*What to do*:
Your task is to give the listing below back word for word, pictures excluded.

*Given data*:

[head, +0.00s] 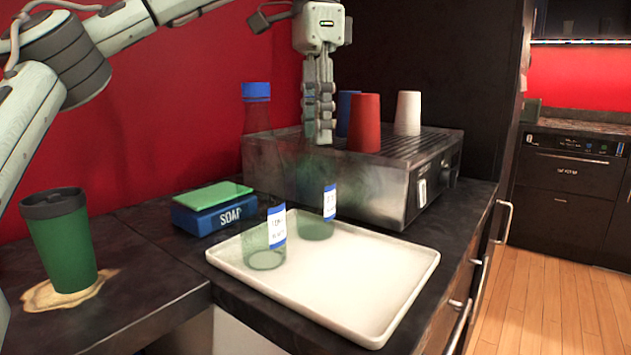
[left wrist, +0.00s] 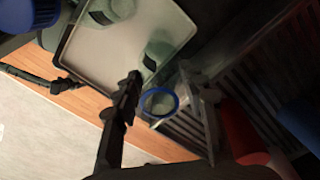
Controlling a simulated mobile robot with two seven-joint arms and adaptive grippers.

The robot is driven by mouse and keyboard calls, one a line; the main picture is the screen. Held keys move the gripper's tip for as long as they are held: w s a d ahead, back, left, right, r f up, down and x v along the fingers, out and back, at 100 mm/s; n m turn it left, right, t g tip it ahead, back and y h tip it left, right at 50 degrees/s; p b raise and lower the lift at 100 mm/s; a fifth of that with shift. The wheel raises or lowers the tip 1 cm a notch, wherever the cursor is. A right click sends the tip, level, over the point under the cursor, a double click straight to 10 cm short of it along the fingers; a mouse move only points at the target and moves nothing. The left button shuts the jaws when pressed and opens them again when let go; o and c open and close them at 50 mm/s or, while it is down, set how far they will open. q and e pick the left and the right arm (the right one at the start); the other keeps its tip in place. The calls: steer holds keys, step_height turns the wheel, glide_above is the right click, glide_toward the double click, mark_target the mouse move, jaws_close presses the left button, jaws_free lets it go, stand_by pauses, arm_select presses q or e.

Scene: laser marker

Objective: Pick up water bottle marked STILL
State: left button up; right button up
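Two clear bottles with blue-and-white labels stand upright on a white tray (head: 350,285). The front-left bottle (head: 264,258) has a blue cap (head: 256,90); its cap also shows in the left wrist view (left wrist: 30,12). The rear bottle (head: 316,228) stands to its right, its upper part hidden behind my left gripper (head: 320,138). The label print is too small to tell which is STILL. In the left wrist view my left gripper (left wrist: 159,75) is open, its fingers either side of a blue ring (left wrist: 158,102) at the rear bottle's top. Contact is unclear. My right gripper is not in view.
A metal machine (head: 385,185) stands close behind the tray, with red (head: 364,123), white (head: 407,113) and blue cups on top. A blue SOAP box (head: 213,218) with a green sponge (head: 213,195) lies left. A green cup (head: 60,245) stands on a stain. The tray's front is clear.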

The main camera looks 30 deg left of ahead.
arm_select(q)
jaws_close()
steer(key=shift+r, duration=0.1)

*Reply*:
[head, +0.00s] 
[left wrist, +0.00s] 
Controlling a simulated mobile robot with two seven-joint arms and adaptive grippers.

The robot is driven by mouse and keyboard calls, one a line; the main picture is the screen. Held keys move the gripper's tip for as long as they are held: w s a d ahead, back, left, right, r f up, down and x v along the fingers, out and back, at 100 mm/s; n m turn it left, right, t g tip it ahead, back and y h tip it left, right at 50 degrees/s; p b raise and lower the lift at 100 mm/s; a fifth of that with shift. The wheel raises or lowers the tip 1 cm a notch, wherever the cursor is. A right click sends the tip, level, over the point under the cursor, a double click straight to 10 cm short of it along the fingers; a mouse move only points at the target and moves nothing. The left button shuts the jaws when pressed and opens them again when let go; o and c open and close them at 50 mm/s or, while it is down, set how far they will open. q and e pick the left and the right arm (the right one at the start); the other keeps its tip in place. The calls: steer holds keys, step_height turns the wheel, glide_above is the right click, glide_toward the double click, mark_target the mouse move, jaws_close presses the left button, jaws_free lets it go, stand_by pauses, arm_select presses q or e.

Scene: laser marker

Objective: Pick up water bottle marked STILL
State: left button up; right button up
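Two clear bottles with blue-and-white labels stand upright on a white tray (head: 350,285). The front-left bottle (head: 264,258) has a blue cap (head: 256,90); its cap also shows in the left wrist view (left wrist: 30,12). The rear bottle (head: 316,228) stands to its right, its upper part hidden behind my left gripper (head: 320,138). The label print is too small to tell which is STILL. In the left wrist view my left gripper (left wrist: 159,75) is open, its fingers either side of a blue ring (left wrist: 158,102) at the rear bottle's top. Contact is unclear. My right gripper is not in view.
A metal machine (head: 385,185) stands close behind the tray, with red (head: 364,123), white (head: 407,113) and blue cups on top. A blue SOAP box (head: 213,218) with a green sponge (head: 213,195) lies left. A green cup (head: 60,245) stands on a stain. The tray's front is clear.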

The main camera looks 30 deg left of ahead.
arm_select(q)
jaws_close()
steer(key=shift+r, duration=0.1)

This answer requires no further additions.